(EXERCISE DETAILS): From the entries below, copy every line where the string "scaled" appears.

Robot action calls
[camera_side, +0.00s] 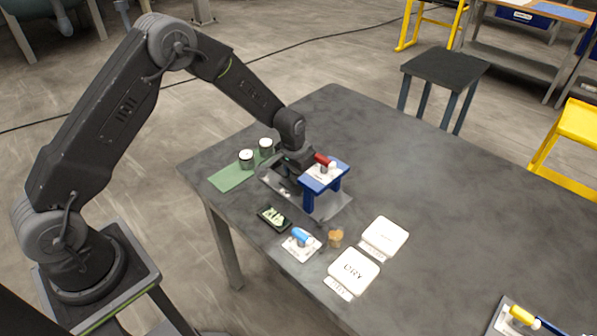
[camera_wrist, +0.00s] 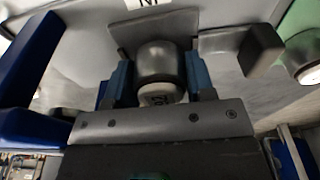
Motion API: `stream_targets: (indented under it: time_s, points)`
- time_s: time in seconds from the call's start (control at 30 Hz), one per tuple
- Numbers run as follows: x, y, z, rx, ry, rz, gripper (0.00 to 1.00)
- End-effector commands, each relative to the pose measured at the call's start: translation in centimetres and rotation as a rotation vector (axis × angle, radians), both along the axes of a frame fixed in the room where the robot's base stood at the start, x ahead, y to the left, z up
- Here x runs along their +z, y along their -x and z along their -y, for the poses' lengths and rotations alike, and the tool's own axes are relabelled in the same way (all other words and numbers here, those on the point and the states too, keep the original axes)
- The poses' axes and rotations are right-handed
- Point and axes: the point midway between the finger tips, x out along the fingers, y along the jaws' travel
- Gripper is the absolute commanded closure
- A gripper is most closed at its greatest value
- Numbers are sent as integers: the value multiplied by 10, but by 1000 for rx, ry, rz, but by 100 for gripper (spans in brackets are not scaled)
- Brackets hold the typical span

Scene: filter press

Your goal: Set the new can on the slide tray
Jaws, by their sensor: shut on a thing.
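My gripper (camera_wrist: 160,85) shows in the wrist view with its two blue fingers shut on a silver can (camera_wrist: 158,60) with a pale, marked end. The can sits between the fingers, in front of a grey metal piece (camera_wrist: 124,36) that looks like the slide tray. I cannot tell whether the can rests on it. In the side view my gripper (camera_side: 290,164) is low beside the blue press (camera_side: 309,201), over its grey base plate (camera_side: 336,208). The held can is hidden there by the gripper and press.
Two cans (camera_side: 246,159) (camera_side: 265,147) stand on a green mat (camera_side: 229,180) left of the press. A red handle (camera_side: 323,160) tops the press.

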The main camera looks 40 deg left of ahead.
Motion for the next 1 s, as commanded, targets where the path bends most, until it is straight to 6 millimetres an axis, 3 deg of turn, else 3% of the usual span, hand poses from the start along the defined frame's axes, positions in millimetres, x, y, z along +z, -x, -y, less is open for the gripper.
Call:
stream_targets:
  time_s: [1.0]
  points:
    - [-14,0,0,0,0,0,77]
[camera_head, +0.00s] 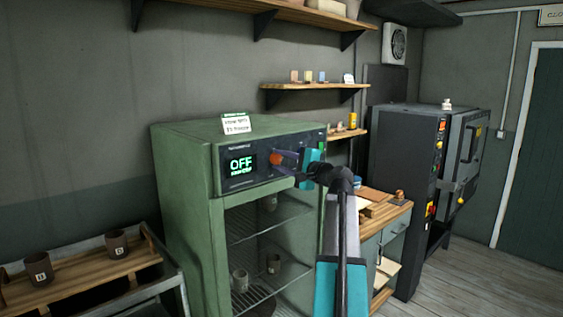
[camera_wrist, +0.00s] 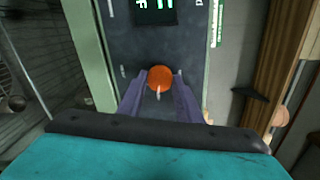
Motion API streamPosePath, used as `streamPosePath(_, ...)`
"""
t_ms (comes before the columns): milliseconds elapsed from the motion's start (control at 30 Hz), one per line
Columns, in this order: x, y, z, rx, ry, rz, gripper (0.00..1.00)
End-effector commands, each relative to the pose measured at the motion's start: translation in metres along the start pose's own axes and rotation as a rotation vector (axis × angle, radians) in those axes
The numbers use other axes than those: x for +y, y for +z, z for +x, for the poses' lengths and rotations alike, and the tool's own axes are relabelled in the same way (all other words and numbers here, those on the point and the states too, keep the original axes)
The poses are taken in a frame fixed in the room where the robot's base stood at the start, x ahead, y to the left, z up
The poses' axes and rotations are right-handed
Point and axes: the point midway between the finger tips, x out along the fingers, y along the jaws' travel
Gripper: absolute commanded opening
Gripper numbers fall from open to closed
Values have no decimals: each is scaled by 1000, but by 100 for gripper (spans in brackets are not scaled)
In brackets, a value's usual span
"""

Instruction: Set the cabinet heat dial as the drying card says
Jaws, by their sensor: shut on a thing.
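The green drying cabinet (camera_head: 185,190) stands in the middle of the head view. Its dark control panel (camera_head: 233,183) has a display (camera_head: 241,164) that reads "OFF" in green, with a smaller line too small to read. The orange heat dial (camera_head: 276,158) is right of the display. My gripper (camera_head: 283,160) is at the panel, shut on the dial. In the wrist view the orange dial (camera_wrist: 160,78) sits between the two finger tips, with a pale pointer mark at its edge. A white card with a green header (camera_head: 236,123) stands on the cabinet top; its print is hard to read.
Cups stand on the wire racks (camera_head: 262,227) inside the cabinet. Lettered dark cups (camera_head: 39,268) stand on a wooden rack at the lower left. A wooden bench (camera_head: 387,222) and a dark kiln (camera_head: 405,180) are to the right. Floor shows at the lower right.

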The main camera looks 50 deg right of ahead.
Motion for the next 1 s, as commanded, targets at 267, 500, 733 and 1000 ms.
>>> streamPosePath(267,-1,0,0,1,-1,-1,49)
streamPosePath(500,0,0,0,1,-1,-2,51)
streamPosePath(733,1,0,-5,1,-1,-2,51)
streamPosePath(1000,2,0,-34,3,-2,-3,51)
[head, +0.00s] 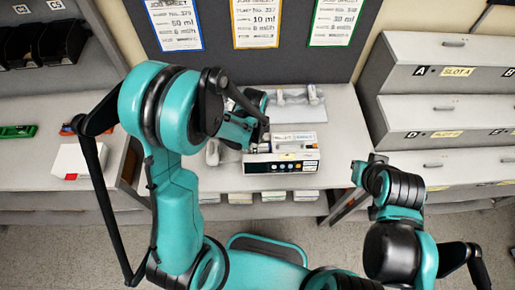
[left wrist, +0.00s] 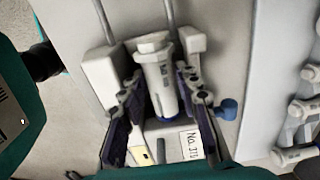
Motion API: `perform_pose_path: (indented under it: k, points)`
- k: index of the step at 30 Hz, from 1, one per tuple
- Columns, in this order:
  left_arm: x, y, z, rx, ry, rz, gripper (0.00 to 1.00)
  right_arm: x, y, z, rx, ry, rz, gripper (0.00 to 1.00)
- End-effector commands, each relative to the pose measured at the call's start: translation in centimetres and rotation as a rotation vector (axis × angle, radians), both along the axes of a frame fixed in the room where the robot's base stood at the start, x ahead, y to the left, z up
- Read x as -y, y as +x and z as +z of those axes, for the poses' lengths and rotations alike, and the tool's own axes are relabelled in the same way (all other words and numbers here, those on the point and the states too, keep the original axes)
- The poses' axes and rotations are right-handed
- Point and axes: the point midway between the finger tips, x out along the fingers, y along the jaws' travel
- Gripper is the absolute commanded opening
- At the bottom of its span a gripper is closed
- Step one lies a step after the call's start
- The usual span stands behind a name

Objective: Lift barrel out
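The infusion pump (head: 282,163) stands on the table at the centre of the head view, its buttoned front toward me. In the left wrist view, a white barrel (left wrist: 158,72) with a blue end lies in the pump's top, above a label reading "No. 3" and further unclear digits. My left gripper (left wrist: 160,85) has one dark finger on each side of the barrel, with narrow gaps visible; it looks open. In the head view my left gripper (head: 258,128) is over the pump, partly hidden by its own arm. My right gripper (head: 360,172) is right of the pump, away from it.
A tray (head: 318,105) with white syringe parts lies behind the pump; similar parts (left wrist: 300,110) show at the right of the wrist view. Slotted drawers (head: 445,105) stand at right. A white box (head: 78,160) is at left. Label cards (head: 255,22) hang on the back panel.

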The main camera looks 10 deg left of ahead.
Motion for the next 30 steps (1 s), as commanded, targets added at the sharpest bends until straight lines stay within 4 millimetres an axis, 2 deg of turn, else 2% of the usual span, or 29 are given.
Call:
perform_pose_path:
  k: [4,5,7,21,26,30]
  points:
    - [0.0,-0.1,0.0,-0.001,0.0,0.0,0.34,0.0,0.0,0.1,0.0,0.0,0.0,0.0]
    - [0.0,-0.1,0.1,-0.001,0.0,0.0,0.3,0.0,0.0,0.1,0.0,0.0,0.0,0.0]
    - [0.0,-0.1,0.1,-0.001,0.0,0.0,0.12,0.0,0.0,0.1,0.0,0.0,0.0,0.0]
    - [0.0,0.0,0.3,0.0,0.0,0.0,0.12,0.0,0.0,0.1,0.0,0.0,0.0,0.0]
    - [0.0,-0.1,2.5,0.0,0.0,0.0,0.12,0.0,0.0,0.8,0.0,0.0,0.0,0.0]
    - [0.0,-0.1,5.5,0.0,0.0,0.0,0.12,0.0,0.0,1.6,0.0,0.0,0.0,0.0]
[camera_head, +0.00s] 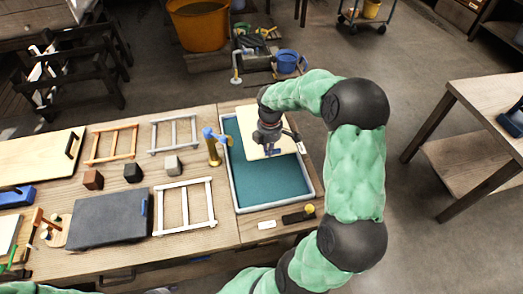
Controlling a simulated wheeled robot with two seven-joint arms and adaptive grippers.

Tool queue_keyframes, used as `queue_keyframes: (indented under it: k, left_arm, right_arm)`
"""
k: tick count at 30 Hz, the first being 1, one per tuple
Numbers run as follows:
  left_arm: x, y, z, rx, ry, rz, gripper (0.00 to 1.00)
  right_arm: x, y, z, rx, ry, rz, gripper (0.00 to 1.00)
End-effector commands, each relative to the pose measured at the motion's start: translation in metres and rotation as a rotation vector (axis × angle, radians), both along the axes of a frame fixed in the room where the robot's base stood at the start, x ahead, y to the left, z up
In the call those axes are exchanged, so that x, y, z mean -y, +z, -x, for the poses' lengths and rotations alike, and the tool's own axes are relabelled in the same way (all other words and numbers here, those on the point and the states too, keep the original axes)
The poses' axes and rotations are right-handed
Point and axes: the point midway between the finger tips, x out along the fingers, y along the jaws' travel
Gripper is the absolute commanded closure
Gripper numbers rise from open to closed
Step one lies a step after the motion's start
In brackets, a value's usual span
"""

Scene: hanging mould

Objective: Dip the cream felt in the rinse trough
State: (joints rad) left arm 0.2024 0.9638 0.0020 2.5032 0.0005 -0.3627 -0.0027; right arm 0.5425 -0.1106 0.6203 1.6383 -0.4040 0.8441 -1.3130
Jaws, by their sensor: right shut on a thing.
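The cream felt (284,139) is a flat, pale, roughly square sheet over the far part of the rinse trough. The rinse trough (235,190) is a pale-rimmed rectangular basin of teal water at the right end of the bench. My right gripper (269,148) reaches in from the upper right and is shut at the felt, hiding part of it. I cannot tell whether the felt touches the water. My left gripper is out of view.
A brass-and-blue tap (212,147) stands at the trough's left rim. Wooden and pale frames (184,206), small blocks (172,165) and a dark slab (108,219) lie to the left. A black tool (298,216) lies in front of the trough.

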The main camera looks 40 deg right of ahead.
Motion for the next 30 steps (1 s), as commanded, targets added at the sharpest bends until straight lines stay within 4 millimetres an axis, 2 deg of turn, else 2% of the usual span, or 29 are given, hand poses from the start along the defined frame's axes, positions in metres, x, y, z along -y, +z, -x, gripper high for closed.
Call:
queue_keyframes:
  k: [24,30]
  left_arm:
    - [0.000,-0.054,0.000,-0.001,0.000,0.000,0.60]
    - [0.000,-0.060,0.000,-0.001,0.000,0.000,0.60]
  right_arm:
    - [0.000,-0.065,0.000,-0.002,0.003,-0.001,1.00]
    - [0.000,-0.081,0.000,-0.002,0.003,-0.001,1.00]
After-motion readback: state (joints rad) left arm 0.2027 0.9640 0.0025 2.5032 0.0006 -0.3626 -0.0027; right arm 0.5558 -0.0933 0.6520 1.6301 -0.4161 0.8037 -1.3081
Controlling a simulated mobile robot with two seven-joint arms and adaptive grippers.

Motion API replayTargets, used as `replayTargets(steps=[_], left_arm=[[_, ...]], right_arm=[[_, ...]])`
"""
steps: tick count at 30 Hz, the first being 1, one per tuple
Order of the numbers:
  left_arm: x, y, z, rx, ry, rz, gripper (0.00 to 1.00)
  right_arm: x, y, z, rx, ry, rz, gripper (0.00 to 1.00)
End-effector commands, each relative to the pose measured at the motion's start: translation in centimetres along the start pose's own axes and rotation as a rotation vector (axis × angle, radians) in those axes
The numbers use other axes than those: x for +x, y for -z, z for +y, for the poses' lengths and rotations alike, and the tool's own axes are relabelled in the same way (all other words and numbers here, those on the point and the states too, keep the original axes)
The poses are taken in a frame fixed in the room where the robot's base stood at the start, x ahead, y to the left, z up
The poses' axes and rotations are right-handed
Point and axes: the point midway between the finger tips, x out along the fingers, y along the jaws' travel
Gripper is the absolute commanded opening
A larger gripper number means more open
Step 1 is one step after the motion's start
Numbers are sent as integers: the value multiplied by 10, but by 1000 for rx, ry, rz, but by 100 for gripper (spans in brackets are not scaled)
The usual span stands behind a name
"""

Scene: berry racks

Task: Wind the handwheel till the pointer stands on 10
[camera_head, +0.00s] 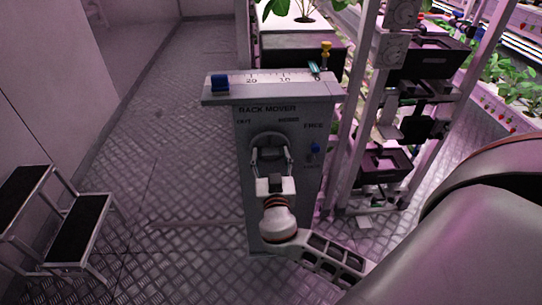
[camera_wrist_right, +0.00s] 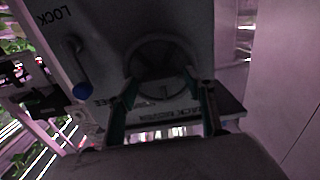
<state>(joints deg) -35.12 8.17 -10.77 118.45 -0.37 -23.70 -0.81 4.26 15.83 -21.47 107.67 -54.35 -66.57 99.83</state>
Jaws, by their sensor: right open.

(RESPONSE TO THE EXERCISE):
- Numbers are sent as integers: the value multiplied by 10, but by 1000 for rx, ry, rz, but by 100 for gripper (spans in brackets are not scaled)
Values have no decimals: each is scaled by 1000, but by 100 for gripper (spans in brackets are not scaled)
Numbers are sent as integers: the value multiplied by 10, but by 1000 for rx, ry, rz, but by 100 for gripper (spans in brackets are not scaled)

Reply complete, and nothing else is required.